Er fühlt sich als aufgeklärter Konsument, der lediglich die ihm zustehenden Rechte wahrnimmt, ist aber doch wohl eher von der immer währenden Angst gefangen, von irgendjemanden übervorteilt, benachteiligt, zurückgesetzt zu werden. Also übervorteilt, benachteiligt und setzt er lieber gleich selbst zurück.

Seine geistige Grundhaltung findet ihren Ausdruck im ersten Satz des hessischen Glaubensbekenntnisses nach Beltz: „Isch glaub, isch komm zu korz!!“ Ihm geht es solange gut, solange es seinem Nächsten nicht besser geht. (Nebenbemerkung: Auch darin war der durch die wichtigsten Medien geschürte "Volkszorn" während des Lokführerstreiks begründet: "Wie kommen die dazu, für höhere Löhne zu kämpfen, ich bekomme auch nicht mehr als die!")

Kleinbürgertum ist keine sozioökonomische, sondern eine geistige Kategorie.
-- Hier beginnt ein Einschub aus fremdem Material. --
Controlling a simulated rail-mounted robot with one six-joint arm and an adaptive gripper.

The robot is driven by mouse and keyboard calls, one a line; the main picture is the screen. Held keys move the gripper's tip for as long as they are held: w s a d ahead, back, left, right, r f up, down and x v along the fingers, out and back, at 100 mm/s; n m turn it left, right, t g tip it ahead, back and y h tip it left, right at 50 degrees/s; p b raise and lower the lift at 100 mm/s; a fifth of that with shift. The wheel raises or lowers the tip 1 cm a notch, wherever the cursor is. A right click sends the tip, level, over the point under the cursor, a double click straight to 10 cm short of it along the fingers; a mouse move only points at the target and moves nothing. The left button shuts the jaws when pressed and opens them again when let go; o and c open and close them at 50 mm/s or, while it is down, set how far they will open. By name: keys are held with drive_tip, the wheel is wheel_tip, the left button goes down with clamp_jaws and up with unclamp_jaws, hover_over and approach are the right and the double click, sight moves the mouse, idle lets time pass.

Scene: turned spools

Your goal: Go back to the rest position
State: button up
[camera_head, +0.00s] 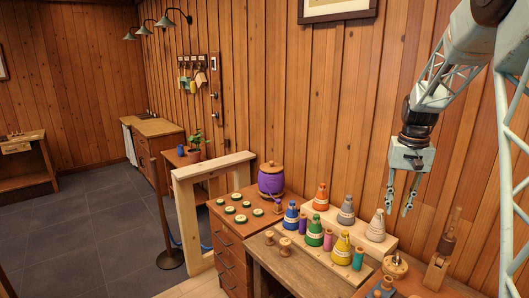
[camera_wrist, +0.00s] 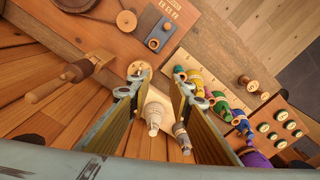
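My gripper (camera_head: 399,207) hangs in the air above the right end of the workbench, fingers pointing down. Its fingers are apart with nothing between them. In the wrist view my gripper (camera_wrist: 158,84) also shows spread and empty. Below and to its left stand cone-shaped thread spools: orange (camera_head: 321,197), grey (camera_head: 346,210), cream (camera_head: 376,226), blue (camera_head: 291,215), green (camera_head: 315,232) and yellow (camera_head: 341,247). The grey and cream cones stand on a raised pale step (camera_head: 318,214). No spool touches the fingers.
A wooden tool (camera_head: 440,252) stands at the bench's right. A purple-wrapped jar (camera_head: 271,182) and several green-topped discs (camera_head: 241,218) sit on the drawer cabinet (camera_head: 228,250). A wooden frame (camera_head: 212,172) stands left. The plank wall (camera_head: 330,110) is behind; the air around my gripper looks free.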

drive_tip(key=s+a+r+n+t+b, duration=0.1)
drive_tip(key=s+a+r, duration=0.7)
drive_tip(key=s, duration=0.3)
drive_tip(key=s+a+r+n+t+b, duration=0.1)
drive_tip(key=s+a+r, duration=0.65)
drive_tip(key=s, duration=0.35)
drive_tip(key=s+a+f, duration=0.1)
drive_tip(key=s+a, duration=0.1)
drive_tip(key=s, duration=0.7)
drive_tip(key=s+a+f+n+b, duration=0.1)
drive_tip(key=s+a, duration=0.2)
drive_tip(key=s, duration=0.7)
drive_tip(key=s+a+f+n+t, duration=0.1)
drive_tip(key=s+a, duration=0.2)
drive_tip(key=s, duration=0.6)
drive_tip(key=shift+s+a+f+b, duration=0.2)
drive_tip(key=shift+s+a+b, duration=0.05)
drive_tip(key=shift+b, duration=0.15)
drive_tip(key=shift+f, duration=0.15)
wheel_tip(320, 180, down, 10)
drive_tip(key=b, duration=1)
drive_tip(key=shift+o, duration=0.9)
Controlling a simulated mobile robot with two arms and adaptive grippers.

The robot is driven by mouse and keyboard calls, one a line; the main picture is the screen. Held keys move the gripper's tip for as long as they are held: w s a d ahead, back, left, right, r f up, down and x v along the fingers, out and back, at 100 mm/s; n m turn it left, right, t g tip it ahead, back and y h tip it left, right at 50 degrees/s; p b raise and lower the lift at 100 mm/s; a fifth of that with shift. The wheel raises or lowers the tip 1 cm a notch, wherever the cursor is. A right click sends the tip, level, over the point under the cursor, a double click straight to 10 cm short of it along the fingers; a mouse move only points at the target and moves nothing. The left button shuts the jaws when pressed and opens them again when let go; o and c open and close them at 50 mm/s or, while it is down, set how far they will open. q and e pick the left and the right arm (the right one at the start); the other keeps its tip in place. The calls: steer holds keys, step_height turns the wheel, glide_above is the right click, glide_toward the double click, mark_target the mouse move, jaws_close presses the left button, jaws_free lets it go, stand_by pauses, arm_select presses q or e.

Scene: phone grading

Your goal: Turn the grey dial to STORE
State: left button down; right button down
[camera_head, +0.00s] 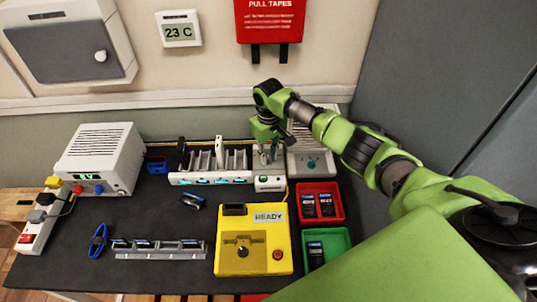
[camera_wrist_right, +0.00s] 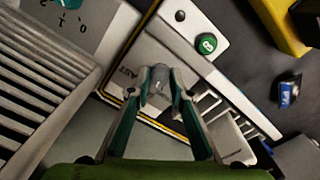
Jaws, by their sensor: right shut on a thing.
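The grey dial (camera_wrist_right: 160,76) sits on a pale panel (camera_wrist_right: 140,52) at the right end of the charging rack (camera_head: 210,180). In the right wrist view the word FAST is partly readable on the panel, left of the dial. I cannot read a STORE mark or tell where the dial points. My right gripper (camera_head: 268,158) reaches down over this panel; in its wrist view its two fingers (camera_wrist_right: 160,85) are shut on the dial, one on each side. In the head view the gripper largely hides the dial. My left gripper is not in view.
A grey slatted box (camera_head: 313,165) with a teal knob stands close right of the gripper. A green button (camera_wrist_right: 207,42) is near the dial. A yellow tester (camera_head: 228,262), a red tray (camera_head: 340,203) and a green tray (camera_head: 343,240) lie in front. The rack's upright slots are close left.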

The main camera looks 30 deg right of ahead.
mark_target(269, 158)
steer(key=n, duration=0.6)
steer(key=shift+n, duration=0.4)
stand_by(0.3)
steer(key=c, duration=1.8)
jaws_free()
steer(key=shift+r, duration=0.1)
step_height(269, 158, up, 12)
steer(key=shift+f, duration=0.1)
Für Flebbes Filmpalast bedeutet dies vor allem, dass die Das-steht-mir-zu-Haltung ausdrücklich bedient wird von einem Heer von 100 Lakaien (die hoffentlich wenigstens anständig bezahlt werden, vermutlich werden sie das nicht), zu dem meines Wissens aber leider keine Abteilung von geschulten Ordnern gehört, die indezentes Erscheinen händisch und unverzüglich entfernen.